Professor Yong-Hoon Kim’s research team questioned whether recent advancements in AI techniques could be used to bypass the SCF process. As a result, they developed the DeepSCF model, which accelerates calculations by learning chemical bonding information distributed in a 3D space using neural network algorithms from the field of computer vision.
The research team focused on the fact that, according to density functional theory, electron density contains all quantum mechanical information of electrons, and that the residual electron density — the difference between the total electron density and the sum of the electron densities of the constituent atoms — contains chemical bonding information. They used this as the target for machine learning.
They then adopted a dataset of organic molecules with various chemical bonding characteristics, and applied random rotations and deformations to the atomic structures of these molecules to further enhance the model’s accuracy and generalization capabilities. Ultimately, the research team demonstrated the validity and efficiency of the DeepSCF methodology on large, complex systems.
Professor Yong-Hoon Kim, who supervised the research, explained that his team had found a way to map quantum mechanical chemical bonding information in a 3D space onto artificial neural networks.

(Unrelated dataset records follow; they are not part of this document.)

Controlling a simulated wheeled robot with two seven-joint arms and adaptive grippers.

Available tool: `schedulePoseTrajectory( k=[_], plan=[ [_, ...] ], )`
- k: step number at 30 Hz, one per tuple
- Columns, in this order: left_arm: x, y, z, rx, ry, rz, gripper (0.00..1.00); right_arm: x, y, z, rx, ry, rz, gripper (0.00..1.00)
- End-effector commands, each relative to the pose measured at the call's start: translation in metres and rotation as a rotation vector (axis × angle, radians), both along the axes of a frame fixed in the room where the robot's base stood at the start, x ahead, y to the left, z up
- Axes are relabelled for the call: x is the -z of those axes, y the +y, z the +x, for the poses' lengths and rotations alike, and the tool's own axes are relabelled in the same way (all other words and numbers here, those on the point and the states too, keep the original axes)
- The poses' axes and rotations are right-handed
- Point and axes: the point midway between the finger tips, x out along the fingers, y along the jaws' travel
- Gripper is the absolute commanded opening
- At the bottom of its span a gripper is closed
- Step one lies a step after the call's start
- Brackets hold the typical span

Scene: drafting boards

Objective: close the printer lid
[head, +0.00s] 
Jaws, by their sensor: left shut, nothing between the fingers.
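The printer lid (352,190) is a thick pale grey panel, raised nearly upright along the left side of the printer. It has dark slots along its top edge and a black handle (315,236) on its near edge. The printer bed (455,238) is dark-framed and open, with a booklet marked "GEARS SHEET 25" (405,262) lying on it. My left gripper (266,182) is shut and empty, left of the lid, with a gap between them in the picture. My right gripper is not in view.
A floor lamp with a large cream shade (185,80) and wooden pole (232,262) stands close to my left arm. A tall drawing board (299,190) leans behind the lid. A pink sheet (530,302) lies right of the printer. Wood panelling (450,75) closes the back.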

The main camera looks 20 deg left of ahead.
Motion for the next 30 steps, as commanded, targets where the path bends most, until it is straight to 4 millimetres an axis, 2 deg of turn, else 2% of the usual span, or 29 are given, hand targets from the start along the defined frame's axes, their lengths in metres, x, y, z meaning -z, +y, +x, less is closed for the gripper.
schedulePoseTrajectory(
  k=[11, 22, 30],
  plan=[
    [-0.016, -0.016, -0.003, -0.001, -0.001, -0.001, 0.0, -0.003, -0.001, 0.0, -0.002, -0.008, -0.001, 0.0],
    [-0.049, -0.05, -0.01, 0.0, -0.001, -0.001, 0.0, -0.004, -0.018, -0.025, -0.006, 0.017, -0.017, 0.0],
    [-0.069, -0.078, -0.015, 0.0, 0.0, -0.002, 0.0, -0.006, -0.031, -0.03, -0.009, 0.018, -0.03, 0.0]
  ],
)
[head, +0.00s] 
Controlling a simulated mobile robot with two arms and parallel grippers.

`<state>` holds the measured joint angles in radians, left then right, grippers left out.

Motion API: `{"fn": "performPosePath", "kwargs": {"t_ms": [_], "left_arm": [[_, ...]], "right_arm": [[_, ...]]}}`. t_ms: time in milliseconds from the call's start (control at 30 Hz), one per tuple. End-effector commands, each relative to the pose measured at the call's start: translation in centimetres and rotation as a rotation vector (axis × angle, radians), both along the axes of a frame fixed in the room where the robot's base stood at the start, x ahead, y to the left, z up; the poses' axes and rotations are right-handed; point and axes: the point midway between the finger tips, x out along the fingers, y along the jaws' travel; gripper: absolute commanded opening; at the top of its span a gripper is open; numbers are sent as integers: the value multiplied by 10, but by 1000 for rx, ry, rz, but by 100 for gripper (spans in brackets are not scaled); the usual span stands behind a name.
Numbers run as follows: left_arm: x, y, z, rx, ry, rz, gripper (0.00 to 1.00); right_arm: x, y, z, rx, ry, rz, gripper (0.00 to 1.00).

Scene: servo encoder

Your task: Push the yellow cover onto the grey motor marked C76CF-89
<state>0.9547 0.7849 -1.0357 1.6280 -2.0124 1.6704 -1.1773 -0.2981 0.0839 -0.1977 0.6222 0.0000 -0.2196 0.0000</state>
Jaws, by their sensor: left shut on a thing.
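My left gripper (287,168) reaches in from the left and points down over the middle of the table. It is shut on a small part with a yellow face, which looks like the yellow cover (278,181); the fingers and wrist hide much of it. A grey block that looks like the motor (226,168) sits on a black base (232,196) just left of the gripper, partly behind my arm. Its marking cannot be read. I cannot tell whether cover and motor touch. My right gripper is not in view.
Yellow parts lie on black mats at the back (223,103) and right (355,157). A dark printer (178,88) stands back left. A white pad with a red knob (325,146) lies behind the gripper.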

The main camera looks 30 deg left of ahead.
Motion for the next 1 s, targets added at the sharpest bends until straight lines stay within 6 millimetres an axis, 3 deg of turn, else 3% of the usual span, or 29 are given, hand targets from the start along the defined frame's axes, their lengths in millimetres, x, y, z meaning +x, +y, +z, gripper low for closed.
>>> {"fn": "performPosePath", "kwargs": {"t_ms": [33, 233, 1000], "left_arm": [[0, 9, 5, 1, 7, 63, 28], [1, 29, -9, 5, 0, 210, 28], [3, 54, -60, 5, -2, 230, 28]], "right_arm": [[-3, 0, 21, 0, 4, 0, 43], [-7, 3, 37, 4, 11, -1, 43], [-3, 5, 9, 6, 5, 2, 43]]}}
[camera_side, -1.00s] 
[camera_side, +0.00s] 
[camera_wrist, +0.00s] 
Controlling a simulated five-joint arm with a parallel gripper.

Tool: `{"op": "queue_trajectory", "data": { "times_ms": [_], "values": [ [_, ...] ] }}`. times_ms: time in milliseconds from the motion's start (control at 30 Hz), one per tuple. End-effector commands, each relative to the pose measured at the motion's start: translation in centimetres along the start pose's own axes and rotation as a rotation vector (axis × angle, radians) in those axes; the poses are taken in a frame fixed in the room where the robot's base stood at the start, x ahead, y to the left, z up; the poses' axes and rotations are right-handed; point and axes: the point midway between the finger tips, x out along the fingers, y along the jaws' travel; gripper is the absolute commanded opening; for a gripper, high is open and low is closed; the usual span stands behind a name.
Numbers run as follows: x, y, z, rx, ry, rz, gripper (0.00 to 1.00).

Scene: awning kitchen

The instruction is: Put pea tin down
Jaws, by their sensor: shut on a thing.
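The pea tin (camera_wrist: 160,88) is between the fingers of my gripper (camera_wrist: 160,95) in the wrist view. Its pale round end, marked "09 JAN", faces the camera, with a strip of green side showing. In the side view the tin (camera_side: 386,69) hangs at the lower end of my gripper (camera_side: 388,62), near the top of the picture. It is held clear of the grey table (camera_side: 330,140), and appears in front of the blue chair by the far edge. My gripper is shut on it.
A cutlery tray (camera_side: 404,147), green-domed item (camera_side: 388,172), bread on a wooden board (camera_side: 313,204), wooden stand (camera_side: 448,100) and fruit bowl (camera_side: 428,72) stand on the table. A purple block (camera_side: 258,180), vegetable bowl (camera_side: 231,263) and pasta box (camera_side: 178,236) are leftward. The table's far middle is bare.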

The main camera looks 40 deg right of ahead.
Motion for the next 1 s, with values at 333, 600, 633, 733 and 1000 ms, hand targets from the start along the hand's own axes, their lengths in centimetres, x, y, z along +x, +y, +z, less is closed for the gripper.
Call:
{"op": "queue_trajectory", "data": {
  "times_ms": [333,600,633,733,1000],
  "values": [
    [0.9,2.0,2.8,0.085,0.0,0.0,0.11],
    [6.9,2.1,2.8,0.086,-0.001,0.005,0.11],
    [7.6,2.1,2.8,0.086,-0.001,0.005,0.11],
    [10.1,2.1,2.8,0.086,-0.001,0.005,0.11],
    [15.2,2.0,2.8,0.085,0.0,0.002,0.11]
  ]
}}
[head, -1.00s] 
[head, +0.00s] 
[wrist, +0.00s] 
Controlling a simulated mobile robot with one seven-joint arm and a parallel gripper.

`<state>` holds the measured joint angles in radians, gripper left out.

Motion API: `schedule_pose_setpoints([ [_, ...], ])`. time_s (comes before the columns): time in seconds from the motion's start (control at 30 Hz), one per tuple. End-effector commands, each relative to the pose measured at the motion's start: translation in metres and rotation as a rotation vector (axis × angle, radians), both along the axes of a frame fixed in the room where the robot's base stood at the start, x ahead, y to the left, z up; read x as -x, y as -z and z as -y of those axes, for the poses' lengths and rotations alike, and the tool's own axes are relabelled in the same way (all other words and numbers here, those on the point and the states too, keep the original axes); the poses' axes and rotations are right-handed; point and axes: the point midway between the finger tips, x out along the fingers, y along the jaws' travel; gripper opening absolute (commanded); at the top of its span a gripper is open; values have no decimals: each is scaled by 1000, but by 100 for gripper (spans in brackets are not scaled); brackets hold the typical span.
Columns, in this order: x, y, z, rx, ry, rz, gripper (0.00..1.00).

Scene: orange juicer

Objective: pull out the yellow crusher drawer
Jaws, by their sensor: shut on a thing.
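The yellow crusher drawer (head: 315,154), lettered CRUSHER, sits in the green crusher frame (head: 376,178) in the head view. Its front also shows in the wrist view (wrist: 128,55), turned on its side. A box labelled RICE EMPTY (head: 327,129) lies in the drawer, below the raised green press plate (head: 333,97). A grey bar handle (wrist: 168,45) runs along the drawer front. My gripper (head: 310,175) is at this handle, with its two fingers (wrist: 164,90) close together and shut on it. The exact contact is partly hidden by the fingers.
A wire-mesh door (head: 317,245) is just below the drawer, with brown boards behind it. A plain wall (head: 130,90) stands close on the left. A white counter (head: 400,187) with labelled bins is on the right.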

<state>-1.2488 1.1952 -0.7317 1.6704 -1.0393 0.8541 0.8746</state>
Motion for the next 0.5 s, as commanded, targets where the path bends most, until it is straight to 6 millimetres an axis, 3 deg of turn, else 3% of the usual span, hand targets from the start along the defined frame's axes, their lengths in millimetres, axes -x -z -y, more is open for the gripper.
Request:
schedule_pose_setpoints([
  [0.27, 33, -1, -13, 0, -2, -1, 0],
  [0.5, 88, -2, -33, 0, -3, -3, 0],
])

He noted, “Since quantum mechanical electron structure calculations underpin materials simulations across all scales, this research establishes a foundational principle for accelerating material calculations using artificial intelligence.”
Ryong-Gyu Lee, a PhD candidate in the School of Electrical Engineering, served as the first author of this research, which was published online on October 24 in Npj Computational Materials, a prestigious journal in the field of material computation. (Paper title: “Convolutional network learning of self-consistent electron density via grid-projected atomic fingerprints”)
This research was conducted with support from the KAIST High-Risk Research Program for Graduate Students and the National Research Foundation of Korea’s Mid-career Researcher Support Program.